Marijuana Legalization, Liberalization or Decadency?

Recently, the state of Oregon has passed Measure 91, legalization of marijuana for recreational use. It was signaled before that this was coming from the legalization in Washington and Colorado. It’s interesting to ask myself that, Is Measure 91 a sign of liberalization or a sign of decadency of our moral value in society?

It’s true that this Measure is going to benefit the state in a way that the government can collect tax from marijuana, and “decrease” the crime rate in a way that people will have more job by selling marijuana, so they won’t mug other people. However, is that the right way to go? Not long after the pass of Measure 91, people started to argue whether marijuana should be taxed more or not (1). According to many people’s argument since the beginning of the process of passing Measure 91, they argued that we can collect tax from marijuana legally, and we can use it for many good things, such as, school funding, drug treatment, prevention and mental health programs, and state and local police (2). However, people already argued that if marijuana is taxed, the price is going to be driven higher until people will turn to black market. Is it actually a good argument for this topic?
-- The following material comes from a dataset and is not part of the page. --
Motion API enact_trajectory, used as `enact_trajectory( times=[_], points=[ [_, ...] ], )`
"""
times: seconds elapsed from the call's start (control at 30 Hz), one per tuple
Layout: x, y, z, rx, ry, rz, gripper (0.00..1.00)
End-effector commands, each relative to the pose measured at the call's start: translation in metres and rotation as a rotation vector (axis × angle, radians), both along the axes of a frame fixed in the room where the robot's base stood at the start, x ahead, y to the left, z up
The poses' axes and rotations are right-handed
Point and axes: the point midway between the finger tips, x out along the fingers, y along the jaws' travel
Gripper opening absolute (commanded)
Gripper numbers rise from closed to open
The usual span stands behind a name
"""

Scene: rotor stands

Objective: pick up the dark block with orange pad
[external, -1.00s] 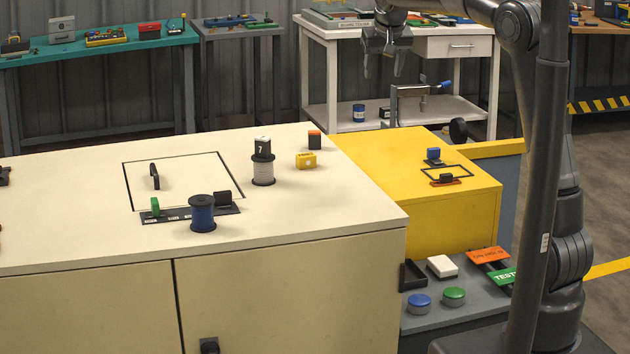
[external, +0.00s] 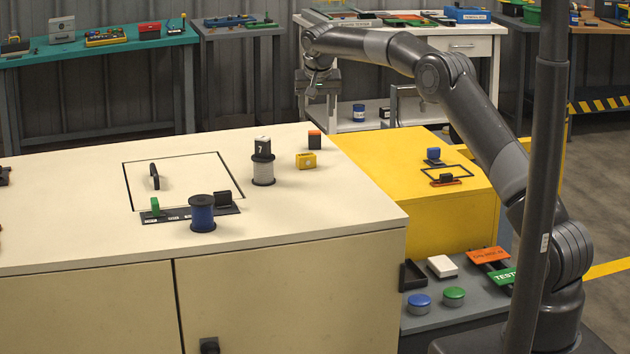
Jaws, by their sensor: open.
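A small dark block with an orange pad on top (external: 314,140) stands upright near the far right edge of the cream cabinet top (external: 350,195). My gripper (external: 318,112) is above and behind it in the picture, pointing down, with its fingers apart and nothing between them. The gap between the fingertips and the block cannot be judged exactly, but they look apart. Another small dark piece (external: 446,178) sits on a flat orange base on the yellow box.
A blue spool (external: 202,213) and a green piece (external: 155,206) are nearer. The yellow box (external: 450,225) adjoins at right. The cabinet's front right is clear.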

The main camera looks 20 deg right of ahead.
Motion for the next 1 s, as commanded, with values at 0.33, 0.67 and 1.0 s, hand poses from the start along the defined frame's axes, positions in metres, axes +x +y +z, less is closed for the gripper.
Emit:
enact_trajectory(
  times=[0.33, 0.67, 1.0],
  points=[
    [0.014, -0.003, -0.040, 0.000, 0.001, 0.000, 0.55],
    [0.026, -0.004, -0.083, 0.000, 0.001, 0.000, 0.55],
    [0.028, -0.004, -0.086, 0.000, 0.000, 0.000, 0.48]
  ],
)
Anthony Johnson, a chief of New Approach Oregon, an organization that has been supporting this legalization, “By discouraging retail sales” with high taxes, “you’re then encouraging black-market sales,” (1). Under Measure 91, the tax that is set under the State of Oregon is originally really low to compete with black market. In a way, it’s true that people turn to black market, the legalization of marijuana will be less beneficial, but is it okay to tax marijuana with a really low rate?

Looking at the moral side of this legalization, I discussed about the change of moral values after Measure 91 has passed with my friends, and we were divided into two sides. The side that was against marijuana says that this legalization is going to make people smoke more and people will become lazy. Moreover, in our present society, cigarettes and alcohol drinks, which are greatly detrimental to our health, are legal, and people consume them regularly. The argument was that marijuana is going to be the third substance that will become a part of this list. It’s true that it’s not scientifically proved yet whether marijuana has a bad effect on people’s health or not, but it’s obvious that it will definitely affect people’s lives. On the other side of the argument, as I said before, we will be able to collect tax from marijuana, which will benefit our society for sure. Interestingly, my friend also argued that since marijuana is legal, kids, who want to be cool by smoking pot, won’t do it anymore because it’s legal and it doesn’t make you any cooler when you do something legal!

It’s interesting to see that almost $1.1 million was spent to run ads for legalization for marijuana (3). Interestingly, 98.6% of the funding for No on Measure 91 came from Law Enforcement and rehab profession center. Why? They funded for No because they would gain some money if people are arrested or come to rehab center, as you can see in the picture below (4).

kWzMcqILTIGfKVUa8NsC_No on 91 Mailer Debunk - Follow the Money

Personally, I come from a place where marijuana will be illegal until at least the next 50 years, unless my country grows liberal exponentially in the next 50 years. I agree that the taxing for marijuana and competing with the black market for marijuana are good things for our society, but I agree even more that in the future, marijuana will become something that people consume regularly like alcohol and cigarettes, which, as I said, are harmful to your health. Is this the direction that we want the next generation to be? You, Americans, are deciding what values are going to be planted into your children’s minds.